*Given instruction*: Retype the material in full, keeping every word the same.

*Source data*:

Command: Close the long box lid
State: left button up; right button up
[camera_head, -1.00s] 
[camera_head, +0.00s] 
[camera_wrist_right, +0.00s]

*Reply*:
Command: Close the long box lid
State: left button up; right button up
[camera_head, -1.00s] 
[camera_head, +0.00s] 
[camera_wrist_right, +0.00s]

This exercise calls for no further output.